> WHAT YOU NEED TO DO
Reproduce each line exactly.

-- SUPPLIED DATA start --

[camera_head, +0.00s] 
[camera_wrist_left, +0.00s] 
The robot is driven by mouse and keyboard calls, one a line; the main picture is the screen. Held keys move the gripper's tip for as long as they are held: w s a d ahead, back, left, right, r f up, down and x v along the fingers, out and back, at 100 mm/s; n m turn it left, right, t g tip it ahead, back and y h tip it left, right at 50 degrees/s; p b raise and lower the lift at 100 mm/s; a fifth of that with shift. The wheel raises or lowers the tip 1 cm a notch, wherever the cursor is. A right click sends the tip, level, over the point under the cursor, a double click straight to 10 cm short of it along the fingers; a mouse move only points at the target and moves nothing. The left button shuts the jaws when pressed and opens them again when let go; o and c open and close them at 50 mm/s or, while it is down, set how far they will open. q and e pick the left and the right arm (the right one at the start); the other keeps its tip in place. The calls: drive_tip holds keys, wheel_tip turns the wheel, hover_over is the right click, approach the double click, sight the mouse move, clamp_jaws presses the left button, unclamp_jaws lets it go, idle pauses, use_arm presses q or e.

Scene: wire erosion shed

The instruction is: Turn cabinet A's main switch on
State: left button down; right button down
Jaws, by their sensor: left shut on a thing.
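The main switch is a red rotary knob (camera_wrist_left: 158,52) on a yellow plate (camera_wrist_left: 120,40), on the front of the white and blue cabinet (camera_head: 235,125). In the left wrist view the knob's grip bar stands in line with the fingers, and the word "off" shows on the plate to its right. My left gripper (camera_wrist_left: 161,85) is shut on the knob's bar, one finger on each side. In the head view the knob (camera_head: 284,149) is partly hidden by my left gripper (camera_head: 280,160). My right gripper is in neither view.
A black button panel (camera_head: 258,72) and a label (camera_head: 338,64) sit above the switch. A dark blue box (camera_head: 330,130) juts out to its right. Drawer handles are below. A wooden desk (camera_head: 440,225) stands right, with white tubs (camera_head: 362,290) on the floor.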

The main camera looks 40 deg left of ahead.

-- SUPPLIED DATA end --

> SOLUTION TO THE PROBLEM
[camera_head, +0.00s] 
[camera_wrist_left, +0.00s] 
The robot is driven by mouse and keyboard calls, one a line; the main picture is the screen. Held keys move the gripper's tip for as long as they are held: w s a d ahead, back, left, right, r f up, down and x v along the fingers, out and back, at 100 mm/s; n m turn it left, right, t g tip it ahead, back and y h tip it left, right at 50 degrees/s; p b raise and lower the lift at 100 mm/s; a fifth of that with shift. The wheel raises or lowers the tip 1 cm a notch, wherever the cursor is. A right click sends the tip, level, over the point under the cursor, a double click straight to 10 cm short of it along the fingers; a mouse move only points at the target and moves nothing. The left button shuts the jaws when pressed and opens them again when let go; o and c open and close them at 50 mm/s or, while it is down, set how far they will open. q and e pick the left and the right arm (the right one at the start); the other keeps its tip in place. The calls: drive_tip holds keys, wheel_tip turns the wheel, hover_over is the right click, approach the double click, sight the mouse move, clamp_jaws presses the left button, unclamp_jaws lets it go, idle pauses, use_arm presses q or e.

Scene: wire erosion shed

The instruction is: Turn cabinet A's main switch on
State: left button down; right button down
Jaws, by their sensor: left shut on a thing.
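The main switch is a red rotary knob (camera_wrist_left: 158,52) on a yellow plate (camera_wrist_left: 120,40), on the front of the white and blue cabinet (camera_head: 235,125). In the left wrist view the knob's grip bar stands in line with the fingers, and the word "off" shows on the plate to its right. My left gripper (camera_wrist_left: 161,85) is shut on the knob's bar, one finger on each side. In the head view the knob (camera_head: 284,149) is partly hidden by my left gripper (camera_head: 280,160). My right gripper is in neither view.
A black button panel (camera_head: 258,72) and a label (camera_head: 338,64) sit above the switch. A dark blue box (camera_head: 330,130) juts out to its right. Drawer handles are below. A wooden desk (camera_head: 440,225) stands right, with white tubs (camera_head: 362,290) on the floor.

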The main camera looks 40 deg left of ahead.

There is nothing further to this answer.